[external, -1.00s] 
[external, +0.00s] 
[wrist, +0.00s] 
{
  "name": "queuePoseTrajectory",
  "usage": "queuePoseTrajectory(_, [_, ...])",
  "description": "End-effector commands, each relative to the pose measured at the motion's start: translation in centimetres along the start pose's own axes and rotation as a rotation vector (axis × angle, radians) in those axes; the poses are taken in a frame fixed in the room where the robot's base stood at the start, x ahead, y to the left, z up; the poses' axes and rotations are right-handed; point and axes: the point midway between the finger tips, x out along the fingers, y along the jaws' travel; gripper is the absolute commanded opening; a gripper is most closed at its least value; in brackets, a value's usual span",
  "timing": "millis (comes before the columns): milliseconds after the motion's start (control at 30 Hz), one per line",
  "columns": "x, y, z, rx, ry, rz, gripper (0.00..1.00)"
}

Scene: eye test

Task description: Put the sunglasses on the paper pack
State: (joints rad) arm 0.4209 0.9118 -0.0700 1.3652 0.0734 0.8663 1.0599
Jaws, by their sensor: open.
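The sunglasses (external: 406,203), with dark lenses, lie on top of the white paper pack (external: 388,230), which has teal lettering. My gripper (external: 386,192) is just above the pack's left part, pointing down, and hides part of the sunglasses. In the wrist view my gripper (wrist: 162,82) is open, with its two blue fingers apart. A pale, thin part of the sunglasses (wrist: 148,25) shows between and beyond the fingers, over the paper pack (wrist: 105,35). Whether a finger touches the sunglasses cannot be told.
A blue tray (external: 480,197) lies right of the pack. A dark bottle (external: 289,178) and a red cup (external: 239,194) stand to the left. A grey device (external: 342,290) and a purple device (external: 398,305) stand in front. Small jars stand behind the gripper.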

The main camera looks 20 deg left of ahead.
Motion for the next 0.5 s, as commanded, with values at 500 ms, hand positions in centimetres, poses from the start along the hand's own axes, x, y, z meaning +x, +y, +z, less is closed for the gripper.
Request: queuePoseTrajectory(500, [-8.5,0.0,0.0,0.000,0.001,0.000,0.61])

★ ★ ★

Look through the data and show every line containing "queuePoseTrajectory".

-- Answer to this exercise --
  "name": "queuePoseTrajectory",
  "usage": "queuePoseTrajectory(_, [_, ...])",
Request: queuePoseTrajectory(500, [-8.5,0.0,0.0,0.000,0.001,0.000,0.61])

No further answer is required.